The New PS5 Models Have Smaller Heatsinks

The New PS5 Models Have Smaller Heatsinks
A shot of the latest PS5 model's heatsink (left), and the older editions (right). Image: YouTube (Austin Evans)

Given that the PS5 already ran pretty hot, it’s not the best sign that the console’s latest revisions are shipping with smaller heatsinks than the original console.

Stock of the latest console has arrived in Australia and Japan, and one of the things we know it changed was the need for that annoying screw for the PS5’s stand. But teardowns of the new PS5 revisions have revealed that it’s not just the stand screw that has been changed.

A new video on the Austin Evans channel has torn down a brand new PS5, acquired from Japan, and an older existing model with all the original parts. Not only is the heatsink in the new PS5 revisions around 300 grams lighter than the original heatsink unit, but there’s also a lot less copper coverage and fewer fins, too.

ps5 heatsink
The original PS5 heatsink is on the left, with substantially more fins and a copper base, while the new revision with its much longer two heatpipes is on the right. Image: YouTube (Austin Evans)

Sony made some noise recently about how the PlayStation 5 is now profitable — although the Digital Edition is not — and one likely reason for that is reduced cost of materials. It’s worth noting that the internal fan for the PS5 appears to run a bit more smoothly and efficiently, but the difference between the two won’t be noticed in a regular living room setup (or if you’re wearing headphones).

What Evans’ teardown doesn’t reveal, sadly, is the impact of the changed cooling mechanism on the internal thermals. An analysis by Gamers Nexus did this when the PS5 launched, although it took a substantial amount of time and custom wiring to get proper temperature readings on the memory and different points on the PS5’s SOC. Evans’ video did capture the external temperature of the PS5’s exhaust, however, revealing an increase of about 3 degrees with the new model.

One of the concerns with the original PS5’s cooling setup was the fact that the bottom memory module ran surprisingly hot, hitting around 94 degrees Celcius when at load — and that wasn’t with the console in a TV cabinet, but in a well ventilated room. One option there was to run the PS5 without either of the side panels connected, as this helped drop temperatures by about 5 to 6 degrees. That’s especially worth thinking about if you’re in Australia and your PS5 is in a more enclosed unit. (Besides, removing the panels won’t just help ventilate the console — it’ll make it easier to fit in tighter TV cabinets, since you won’t have to deal with those space-age curves.)

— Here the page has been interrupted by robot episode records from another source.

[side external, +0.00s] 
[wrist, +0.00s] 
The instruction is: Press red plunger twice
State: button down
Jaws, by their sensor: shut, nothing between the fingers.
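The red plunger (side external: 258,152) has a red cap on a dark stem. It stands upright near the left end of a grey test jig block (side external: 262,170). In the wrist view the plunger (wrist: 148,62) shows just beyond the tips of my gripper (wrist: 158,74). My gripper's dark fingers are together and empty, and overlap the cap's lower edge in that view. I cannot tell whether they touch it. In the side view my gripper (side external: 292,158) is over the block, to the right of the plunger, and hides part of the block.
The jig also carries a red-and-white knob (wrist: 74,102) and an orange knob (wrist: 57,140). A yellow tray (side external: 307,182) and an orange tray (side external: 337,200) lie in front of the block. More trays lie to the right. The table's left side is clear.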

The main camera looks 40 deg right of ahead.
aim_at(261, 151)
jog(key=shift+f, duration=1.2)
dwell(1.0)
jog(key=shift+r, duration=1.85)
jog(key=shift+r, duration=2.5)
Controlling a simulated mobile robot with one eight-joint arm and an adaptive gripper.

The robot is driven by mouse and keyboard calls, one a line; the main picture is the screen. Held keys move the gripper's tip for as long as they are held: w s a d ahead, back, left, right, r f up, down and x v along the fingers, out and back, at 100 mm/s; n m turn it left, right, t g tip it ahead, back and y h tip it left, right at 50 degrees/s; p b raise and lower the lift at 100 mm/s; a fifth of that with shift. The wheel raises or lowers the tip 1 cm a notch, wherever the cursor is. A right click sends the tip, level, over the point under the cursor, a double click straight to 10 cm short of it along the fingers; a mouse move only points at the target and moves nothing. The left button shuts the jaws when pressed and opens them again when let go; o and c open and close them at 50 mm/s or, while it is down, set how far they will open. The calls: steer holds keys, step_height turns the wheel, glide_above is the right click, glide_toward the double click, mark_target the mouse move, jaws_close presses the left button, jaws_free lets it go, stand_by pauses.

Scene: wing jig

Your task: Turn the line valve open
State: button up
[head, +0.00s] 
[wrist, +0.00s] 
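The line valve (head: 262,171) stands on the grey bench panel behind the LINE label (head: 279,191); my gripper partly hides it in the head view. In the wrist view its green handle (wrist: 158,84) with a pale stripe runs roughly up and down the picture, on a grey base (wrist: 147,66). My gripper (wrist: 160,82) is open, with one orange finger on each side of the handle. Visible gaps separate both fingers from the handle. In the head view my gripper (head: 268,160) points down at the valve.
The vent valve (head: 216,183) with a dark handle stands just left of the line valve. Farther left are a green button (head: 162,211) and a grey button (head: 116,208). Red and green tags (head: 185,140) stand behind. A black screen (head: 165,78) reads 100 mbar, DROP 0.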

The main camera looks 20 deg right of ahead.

Most regions are only just starting to get the new PS5 revision, so it’ll be a little while before we start to see more in-depth tests and breakdowns of the new PS5 under load. There’s no reason to believe that the console will suffer from any problems that the original console didn’t have, so don’t panic if you were thinking of pulling the trigger on the PS5. But it’s still interesting seeing just how much weight and surface area Sony shaved off here. And I’m curious: just how much do copper heatsinks cost to manufacture these days? If you know anything about that side of the industry, please get in touch!

Comments

  • Gotta say as soon as i picked my new one up the other day i could tell the weight difference immediately just from holding the box.
    TBH i dont think that it’s a bad thing because the console is so damn heavy.

  • Thanks for providing the actual pertinent info in the headline, Alex. I saw the video in question appear in my recommended vids and chose not to watch it out of principle because of its irritating clickbait title.

  • Leaving my final judgement until someone like GN does a proper analysis, but I can’t see how dropping 350g or so of thermal mass is going to help this out any. It does have that new fan though, maybe its better? I’m probably more intrigued if this has any effect on performance on any of those games that have issue hitting locked fps targets due to the dynamic nature of the system.

  • All these articles about this are just recycling the same story over and over, why don’t you do some actual journalism here instead of just going for a easy recycled story that is days old anyway and test the actual on chip temps of a new and old so we can compare, this info here pretty useless to someone about to buy a ps5.

      • yet I imagine if you asked – someone with the new model would assist with loaning it out, knowing it would be disassembled for testing and they would be reimbursed should any damage come to it.

        The quality and depth of articles on here has gone so shallow I only check on here for ‘news’ once a month or so.

  • Zero concern about this – exhaust temps may be a proxy for internal temps but not a great one. 3 degrees hotter at the exhaust only tells you that the vented air is hotter.

    The interesting thing to me is that the heat pipes are much longer in the new revision, and that single long heatsink is longer than the original one. More fins and simpler airflow?

    Anyway, I don’t have a choice, mine’s on the way sometime whenever whatever however it gets to my local store, and I’ll be chuffed either way – my PS4 pro is back to making a fighter jet at an airshow sound like a calm breeze… so I look forward to anything quieter than that.